START

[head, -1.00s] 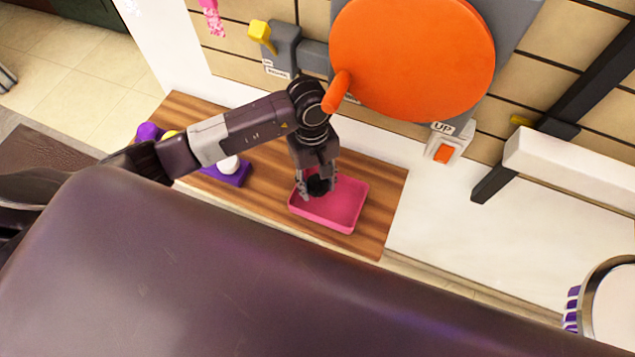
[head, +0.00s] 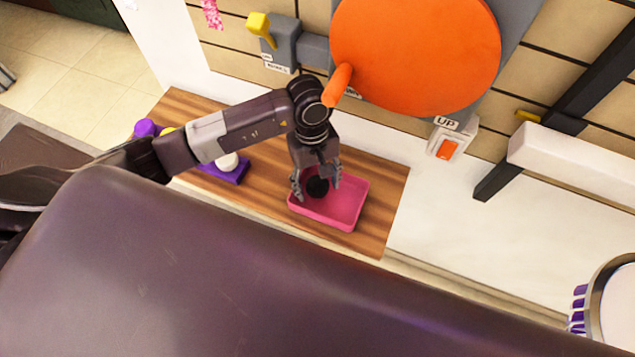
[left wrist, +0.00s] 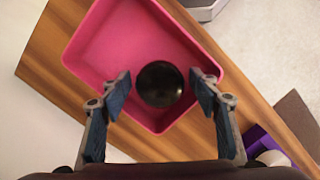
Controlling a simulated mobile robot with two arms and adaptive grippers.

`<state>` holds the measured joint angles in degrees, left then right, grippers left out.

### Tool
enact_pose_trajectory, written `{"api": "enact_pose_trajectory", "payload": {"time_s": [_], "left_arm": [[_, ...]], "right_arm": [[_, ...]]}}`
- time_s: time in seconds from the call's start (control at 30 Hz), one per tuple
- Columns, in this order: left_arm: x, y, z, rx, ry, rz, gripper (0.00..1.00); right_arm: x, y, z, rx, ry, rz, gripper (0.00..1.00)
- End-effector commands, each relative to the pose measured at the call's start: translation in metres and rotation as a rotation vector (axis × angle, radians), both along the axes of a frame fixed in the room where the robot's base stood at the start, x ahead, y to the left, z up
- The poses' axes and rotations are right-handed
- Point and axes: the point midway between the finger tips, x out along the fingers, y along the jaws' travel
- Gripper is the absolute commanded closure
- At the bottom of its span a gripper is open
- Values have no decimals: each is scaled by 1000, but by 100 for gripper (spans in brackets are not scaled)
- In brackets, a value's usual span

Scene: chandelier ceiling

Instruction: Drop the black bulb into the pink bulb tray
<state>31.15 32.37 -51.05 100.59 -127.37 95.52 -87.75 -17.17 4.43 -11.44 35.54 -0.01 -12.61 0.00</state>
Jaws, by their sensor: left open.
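The black bulb (head: 317,187) is a dark round thing between the spread fingers of my left gripper (head: 317,185). In the left wrist view the bulb (left wrist: 160,84) appears inside the outline of the pink bulb tray (left wrist: 105,50), near its lower wall. The tray (head: 345,219) sits on a wooden shelf. My left gripper (left wrist: 160,90) is open, with a gap on both sides of the bulb. Whether the bulb rests on the tray floor is hard to tell. My right gripper is not in view.
A purple holder (head: 236,175) with a white bulb (head: 227,162) stands left of the tray on the wooden shelf (head: 385,190). An orange disc with a handle (head: 420,55) hangs close above my left wrist. A switch marked UP (head: 448,148) is on the wall to the right.

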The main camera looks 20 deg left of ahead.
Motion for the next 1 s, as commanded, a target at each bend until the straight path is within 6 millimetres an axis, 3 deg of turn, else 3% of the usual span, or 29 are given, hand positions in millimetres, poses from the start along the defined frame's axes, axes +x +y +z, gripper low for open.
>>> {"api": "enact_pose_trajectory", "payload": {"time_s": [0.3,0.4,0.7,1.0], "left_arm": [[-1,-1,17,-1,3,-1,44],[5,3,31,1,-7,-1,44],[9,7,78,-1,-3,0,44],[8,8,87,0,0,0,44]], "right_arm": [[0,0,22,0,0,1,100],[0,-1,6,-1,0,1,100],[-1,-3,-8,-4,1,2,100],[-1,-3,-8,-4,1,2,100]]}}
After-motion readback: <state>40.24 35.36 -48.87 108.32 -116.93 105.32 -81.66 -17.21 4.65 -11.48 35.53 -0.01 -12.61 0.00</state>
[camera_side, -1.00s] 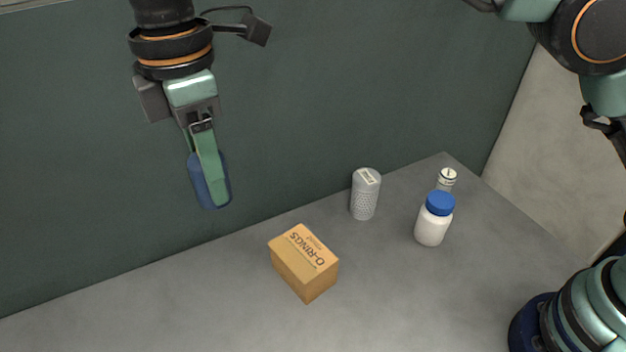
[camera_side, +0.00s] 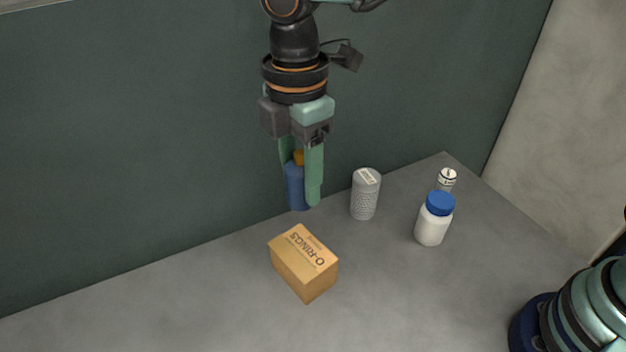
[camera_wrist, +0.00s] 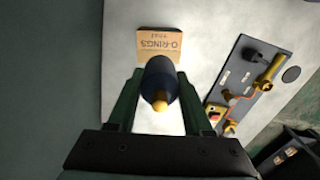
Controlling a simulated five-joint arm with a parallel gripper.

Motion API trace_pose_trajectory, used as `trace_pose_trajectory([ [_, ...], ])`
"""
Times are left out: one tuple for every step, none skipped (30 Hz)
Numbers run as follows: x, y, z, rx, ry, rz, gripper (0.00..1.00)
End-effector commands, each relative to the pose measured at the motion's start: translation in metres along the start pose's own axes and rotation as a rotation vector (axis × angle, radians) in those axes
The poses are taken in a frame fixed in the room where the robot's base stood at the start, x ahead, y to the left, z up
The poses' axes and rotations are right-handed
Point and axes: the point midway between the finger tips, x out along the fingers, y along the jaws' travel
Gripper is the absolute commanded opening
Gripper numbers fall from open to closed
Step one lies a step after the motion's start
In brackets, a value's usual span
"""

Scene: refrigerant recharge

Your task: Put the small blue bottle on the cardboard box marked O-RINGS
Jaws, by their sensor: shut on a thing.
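The small blue bottle (camera_side: 296,187) with an orange cap is upright between the green fingers of my gripper (camera_side: 305,188), which is shut on it. In the side view it hangs in the air above and behind the box. In the wrist view the bottle (camera_wrist: 158,84) sits between the fingers (camera_wrist: 158,100), cap toward the camera, and covers the near edge of the box. The cardboard box (camera_side: 303,264) marked O-RINGS stands on the grey table. Its lettered top (camera_wrist: 158,42) faces up and is bare where it shows.
A grey perforated canister (camera_side: 365,195), a white bottle with a blue lid (camera_side: 433,220) and a small white-topped container (camera_side: 446,178) stand right of the box. The wrist view shows a dark panel with yellow valves (camera_wrist: 250,80). The table left of the box is clear.

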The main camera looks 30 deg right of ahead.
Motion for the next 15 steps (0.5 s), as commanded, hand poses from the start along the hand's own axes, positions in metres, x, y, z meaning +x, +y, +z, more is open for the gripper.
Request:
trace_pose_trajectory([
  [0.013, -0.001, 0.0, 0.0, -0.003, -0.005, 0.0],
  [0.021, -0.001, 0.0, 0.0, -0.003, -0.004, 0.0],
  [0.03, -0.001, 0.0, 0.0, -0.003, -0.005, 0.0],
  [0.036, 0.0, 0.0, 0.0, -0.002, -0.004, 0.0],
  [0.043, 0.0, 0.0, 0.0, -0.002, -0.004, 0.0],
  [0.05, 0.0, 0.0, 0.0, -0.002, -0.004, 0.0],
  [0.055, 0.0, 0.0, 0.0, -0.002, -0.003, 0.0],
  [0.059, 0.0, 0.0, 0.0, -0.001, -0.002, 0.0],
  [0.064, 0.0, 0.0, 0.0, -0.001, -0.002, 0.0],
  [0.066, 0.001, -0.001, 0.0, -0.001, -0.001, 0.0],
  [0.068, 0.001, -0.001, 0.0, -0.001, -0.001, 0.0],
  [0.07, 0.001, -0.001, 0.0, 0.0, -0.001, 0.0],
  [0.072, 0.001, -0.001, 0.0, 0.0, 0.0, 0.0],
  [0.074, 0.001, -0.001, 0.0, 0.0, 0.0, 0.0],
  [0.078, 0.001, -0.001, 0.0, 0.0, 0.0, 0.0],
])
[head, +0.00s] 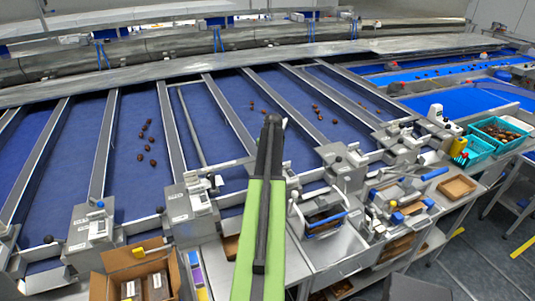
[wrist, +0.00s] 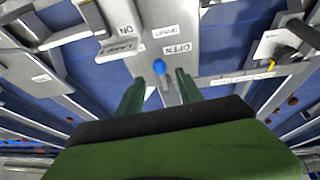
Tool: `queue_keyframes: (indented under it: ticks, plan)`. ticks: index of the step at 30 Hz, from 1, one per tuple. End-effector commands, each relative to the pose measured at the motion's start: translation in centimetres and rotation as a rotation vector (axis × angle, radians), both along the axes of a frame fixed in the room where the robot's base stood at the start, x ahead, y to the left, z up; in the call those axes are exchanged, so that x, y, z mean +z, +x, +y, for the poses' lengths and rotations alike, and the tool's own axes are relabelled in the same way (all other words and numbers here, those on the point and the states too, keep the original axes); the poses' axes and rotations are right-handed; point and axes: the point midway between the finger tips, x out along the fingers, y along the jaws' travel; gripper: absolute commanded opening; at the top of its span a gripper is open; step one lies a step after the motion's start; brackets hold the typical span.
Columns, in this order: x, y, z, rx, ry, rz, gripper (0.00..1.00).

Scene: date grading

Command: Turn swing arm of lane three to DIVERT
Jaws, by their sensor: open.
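My gripper (wrist: 160,88) is open in the wrist view, its two dark green fingers apart. A blue knob (wrist: 158,66) shows between the fingertips; I cannot tell whether they touch it or stand short of it. The knob is in front of a grey plate with an OPEN label (wrist: 178,48) and a smaller label, seemingly DIVERT (wrist: 169,30), above it. In the head view my arm reaches up the middle, with its dark end (head: 273,122) over the lanes; the knob is not clear there. I cannot tell which lane is number three.
Blue sloping lanes with grey dividers (head: 172,130) carry scattered dates (head: 149,138). Grey control boxes stand at the lane ends, left (head: 90,228) and right (head: 340,165) of my arm. A cardboard box (head: 160,262) is at lower left, teal crates (head: 500,132) at far right.

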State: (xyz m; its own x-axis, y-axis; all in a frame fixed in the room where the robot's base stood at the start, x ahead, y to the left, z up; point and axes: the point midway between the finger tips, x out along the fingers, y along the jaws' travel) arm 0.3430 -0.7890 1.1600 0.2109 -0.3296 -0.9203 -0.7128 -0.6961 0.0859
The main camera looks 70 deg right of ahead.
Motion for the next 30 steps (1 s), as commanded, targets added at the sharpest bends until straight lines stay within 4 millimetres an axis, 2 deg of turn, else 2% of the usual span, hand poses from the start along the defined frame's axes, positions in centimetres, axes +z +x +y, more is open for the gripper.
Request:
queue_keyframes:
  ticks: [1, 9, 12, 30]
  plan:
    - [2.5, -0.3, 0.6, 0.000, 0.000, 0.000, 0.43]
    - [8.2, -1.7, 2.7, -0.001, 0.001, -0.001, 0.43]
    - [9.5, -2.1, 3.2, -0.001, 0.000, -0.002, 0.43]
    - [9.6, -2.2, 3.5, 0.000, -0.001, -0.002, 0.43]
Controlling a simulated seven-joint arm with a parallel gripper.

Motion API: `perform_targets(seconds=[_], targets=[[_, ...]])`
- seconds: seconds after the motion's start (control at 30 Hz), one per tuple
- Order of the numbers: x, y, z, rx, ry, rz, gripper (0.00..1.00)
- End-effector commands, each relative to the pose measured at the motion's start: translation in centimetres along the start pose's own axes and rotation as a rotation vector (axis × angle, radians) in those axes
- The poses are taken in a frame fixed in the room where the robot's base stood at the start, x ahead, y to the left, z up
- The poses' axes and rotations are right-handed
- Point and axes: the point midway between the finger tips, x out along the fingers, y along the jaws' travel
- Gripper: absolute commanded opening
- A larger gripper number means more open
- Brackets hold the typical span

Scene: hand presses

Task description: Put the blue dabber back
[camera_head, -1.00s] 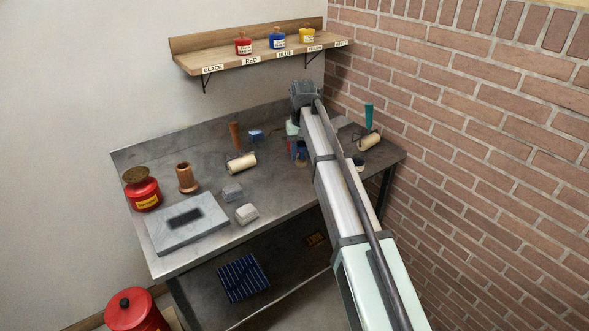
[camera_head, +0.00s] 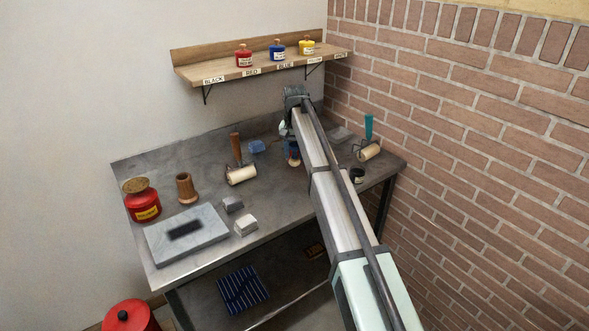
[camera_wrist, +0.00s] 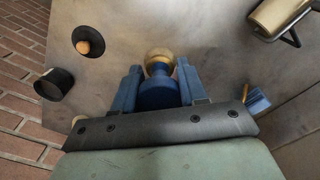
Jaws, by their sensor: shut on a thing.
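My gripper (camera_wrist: 157,85) has blue fingers and is shut on the blue dabber (camera_wrist: 158,94), which has a blue body and a pale wooden knob. The dabber sits between the fingers in the wrist view, its knob pointing away from the palm. In the head view my gripper (camera_head: 291,150) is over the back middle of the bench, partly hidden by my arm. I cannot tell whether the dabber touches the bench. A second dabber, dark with a wooden knob (camera_wrist: 89,43), stands apart to the upper left in the wrist view.
A dark cup (camera_wrist: 54,84) is left of my gripper in the wrist view. Another roller (camera_head: 369,152) lies right. A shelf (camera_head: 225,73) holds red, blue and yellow jars above labels.

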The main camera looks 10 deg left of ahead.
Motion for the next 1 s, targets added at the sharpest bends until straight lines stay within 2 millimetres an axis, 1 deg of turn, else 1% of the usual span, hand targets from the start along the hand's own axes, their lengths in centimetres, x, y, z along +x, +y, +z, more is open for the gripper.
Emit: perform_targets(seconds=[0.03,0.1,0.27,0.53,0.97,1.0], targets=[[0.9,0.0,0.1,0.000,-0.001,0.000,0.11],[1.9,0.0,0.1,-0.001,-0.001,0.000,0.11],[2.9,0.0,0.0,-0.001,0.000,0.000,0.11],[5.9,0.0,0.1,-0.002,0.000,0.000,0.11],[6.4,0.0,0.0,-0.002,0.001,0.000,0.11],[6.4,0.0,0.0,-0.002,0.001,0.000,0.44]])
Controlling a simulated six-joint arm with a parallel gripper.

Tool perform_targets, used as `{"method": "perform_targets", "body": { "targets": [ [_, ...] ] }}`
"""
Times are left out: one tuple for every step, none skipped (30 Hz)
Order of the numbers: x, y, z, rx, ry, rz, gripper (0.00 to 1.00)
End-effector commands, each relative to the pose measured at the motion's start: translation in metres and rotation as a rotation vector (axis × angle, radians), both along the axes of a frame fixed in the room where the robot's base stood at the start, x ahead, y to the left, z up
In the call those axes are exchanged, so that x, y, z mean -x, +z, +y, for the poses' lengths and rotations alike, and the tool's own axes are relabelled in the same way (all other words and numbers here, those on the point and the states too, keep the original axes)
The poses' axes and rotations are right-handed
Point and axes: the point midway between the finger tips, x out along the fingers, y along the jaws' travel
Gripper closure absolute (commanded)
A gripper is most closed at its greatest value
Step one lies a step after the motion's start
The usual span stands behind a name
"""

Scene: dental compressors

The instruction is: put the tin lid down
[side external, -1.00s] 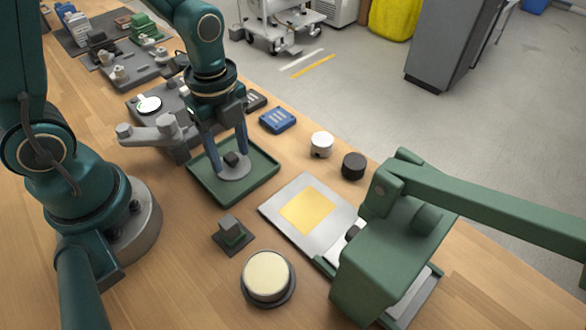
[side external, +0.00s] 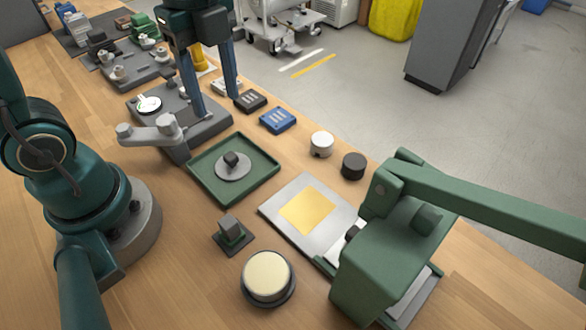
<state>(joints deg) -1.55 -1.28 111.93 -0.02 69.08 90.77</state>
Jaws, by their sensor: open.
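The tin lid is a grey disc (side external: 236,172) with a dark knob on top. It lies flat inside the green tray (side external: 263,188), near the tray's middle. My gripper (side external: 216,108) is open and empty. Its two blue fingers point down, up and away from the lid, and appear over the grey fixture behind the tray in the picture. Nothing is between the fingers that touches them, as far as I can see.
A grey fixture (side external: 205,126) with a jutting arm stands behind the tray. Blue (side external: 278,120) and black blocks lie right of it. White (side external: 321,144) and black (side external: 353,166) cylinders, a metal plate (side external: 284,228), a green press (side external: 385,260) and a cream-topped round tin (side external: 267,277) stand nearer.

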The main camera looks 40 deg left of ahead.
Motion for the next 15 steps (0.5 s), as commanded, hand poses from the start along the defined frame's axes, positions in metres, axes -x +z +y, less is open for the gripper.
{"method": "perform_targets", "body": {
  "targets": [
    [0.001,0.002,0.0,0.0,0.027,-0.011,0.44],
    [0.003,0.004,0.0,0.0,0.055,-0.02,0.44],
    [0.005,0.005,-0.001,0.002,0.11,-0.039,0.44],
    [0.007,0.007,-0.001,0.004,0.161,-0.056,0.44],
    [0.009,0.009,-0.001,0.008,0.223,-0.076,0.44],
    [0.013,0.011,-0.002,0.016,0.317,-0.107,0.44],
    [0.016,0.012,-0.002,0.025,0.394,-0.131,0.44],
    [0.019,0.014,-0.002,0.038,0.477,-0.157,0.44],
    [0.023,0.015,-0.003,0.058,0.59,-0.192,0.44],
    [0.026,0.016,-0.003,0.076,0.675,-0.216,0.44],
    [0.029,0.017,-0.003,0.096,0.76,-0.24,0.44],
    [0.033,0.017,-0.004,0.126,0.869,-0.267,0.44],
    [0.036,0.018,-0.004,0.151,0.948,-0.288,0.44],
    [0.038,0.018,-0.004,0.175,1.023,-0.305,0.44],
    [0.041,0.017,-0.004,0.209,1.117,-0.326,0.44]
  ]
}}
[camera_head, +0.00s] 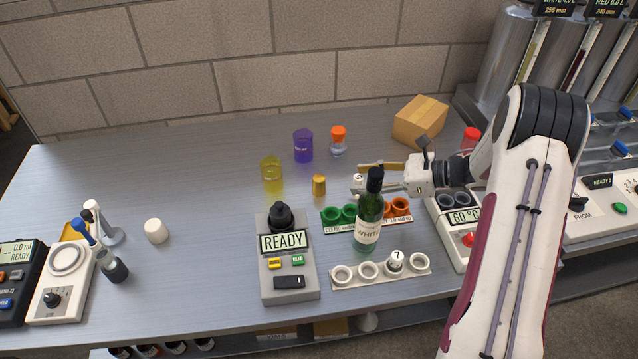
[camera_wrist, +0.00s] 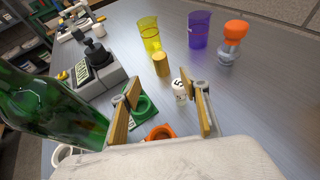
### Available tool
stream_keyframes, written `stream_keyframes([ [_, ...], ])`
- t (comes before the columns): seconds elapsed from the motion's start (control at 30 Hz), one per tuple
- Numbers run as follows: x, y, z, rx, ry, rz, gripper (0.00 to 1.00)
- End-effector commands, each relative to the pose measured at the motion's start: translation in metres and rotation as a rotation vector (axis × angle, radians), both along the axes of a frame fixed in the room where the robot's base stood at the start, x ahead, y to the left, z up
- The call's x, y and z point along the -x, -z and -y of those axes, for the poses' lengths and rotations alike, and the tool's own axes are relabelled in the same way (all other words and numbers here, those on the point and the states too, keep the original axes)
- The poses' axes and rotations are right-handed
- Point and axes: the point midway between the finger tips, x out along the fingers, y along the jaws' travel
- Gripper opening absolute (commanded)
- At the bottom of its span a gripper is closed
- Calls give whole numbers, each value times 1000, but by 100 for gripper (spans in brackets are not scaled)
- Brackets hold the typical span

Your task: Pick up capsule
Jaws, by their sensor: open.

END

- YOUR OBJECTIVE -
Write out the lines from the start of the material to the line with "- Columns, in", inclusive and exactly. Skip the pictures.

- FULL OUTPUT -
[head, -1.00s] 
[head, +0.00s] 
[left wrist, +0.00s] 
Controlling a simulated mobile robot with two arms and adaptive grippers.

`<state>` holds the measured joint angles in degrees, left then right, grippers left out.

### Tool
enact_pose_trajectory, written `{"api": "enact_pose_trajectory", "payload": {"time_s": [_], "left_arm": [[_, ...]], "right_arm": [[_, ...]]}}`
- time_s: time in seconds from the call's start (control at 30 Hz), one per tuple
- Columns, in this order: left_arm: x, y, z, rx, ry, rz, gripper (0.00..1.00); right_arm: x, y, z, rx, ry, rz, gripper (0.00..1.00)

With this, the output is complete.